Jeffrey Lurie hired a GM, personnel folks, scouts and a coaching staff presumably with the thought in his mind that those folks know more about football than a fanboy does.  Jeffrey Lurie has two negative examples of what may happen when owners make player decisions not in consonance with the decisions of the “football people”.  Instead of caveat emptor (Buyer beware!) this seems to be a situation of caveat dominus (Owner beware!)

Finally, having mentioned two NFL owners – and potentially a third – who may fall victim to the sin of hubris, let me close with a pertinent observation by historian Erik Larsen:

“The Lusitania is a monument … to the hubris of the era. I love that, because where there is hubris, there is tragedy.”

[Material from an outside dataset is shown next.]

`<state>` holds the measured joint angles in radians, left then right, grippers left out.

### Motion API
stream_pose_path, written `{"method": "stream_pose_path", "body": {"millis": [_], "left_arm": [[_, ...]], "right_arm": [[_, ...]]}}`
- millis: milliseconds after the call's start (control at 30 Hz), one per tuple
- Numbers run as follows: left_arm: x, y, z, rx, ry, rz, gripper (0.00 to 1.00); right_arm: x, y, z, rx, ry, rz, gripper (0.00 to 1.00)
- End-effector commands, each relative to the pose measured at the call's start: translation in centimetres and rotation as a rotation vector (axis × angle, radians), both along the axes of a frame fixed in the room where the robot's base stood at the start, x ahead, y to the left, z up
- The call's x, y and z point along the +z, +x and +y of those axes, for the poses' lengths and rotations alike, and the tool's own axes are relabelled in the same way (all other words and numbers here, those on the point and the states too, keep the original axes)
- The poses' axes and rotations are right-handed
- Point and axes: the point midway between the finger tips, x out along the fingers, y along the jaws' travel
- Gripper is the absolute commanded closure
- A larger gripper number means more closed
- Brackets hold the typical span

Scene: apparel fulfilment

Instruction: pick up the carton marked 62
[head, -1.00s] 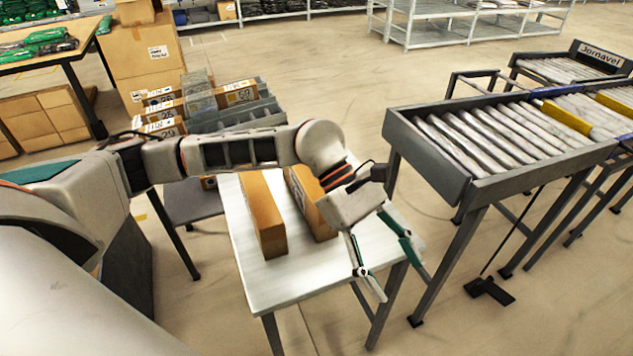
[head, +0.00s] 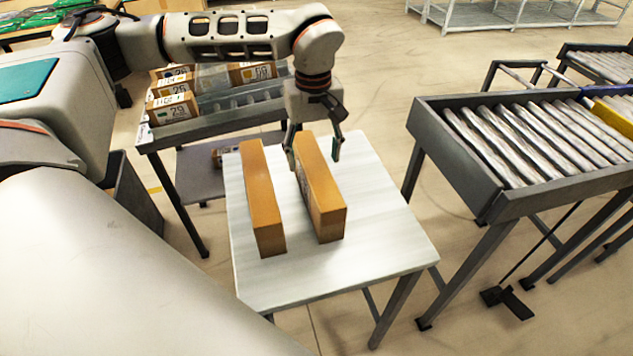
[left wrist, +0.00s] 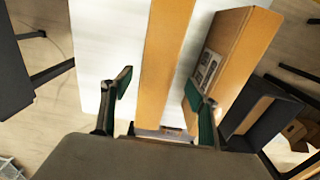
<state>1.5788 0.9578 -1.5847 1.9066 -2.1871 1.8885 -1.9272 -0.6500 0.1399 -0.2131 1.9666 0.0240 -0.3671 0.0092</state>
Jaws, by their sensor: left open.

But don’t get me wrong, I love sports………

 

 

4 thoughts on “Coaches, Athletic Directors And Owners … Oh My!”

  1. From Russell Wilson to Brock Osweiler? Which QB would be in the middle of that player range?

    Raiders’ Jay Schroeder? Wince.

    1. TenaciousP:

      I wanted to pick an unvarnished success and an unvarnished lack of success; that is how I set the spectrum. Who might be the mid-point? In terms of today’s players, maybe Andy Dalton?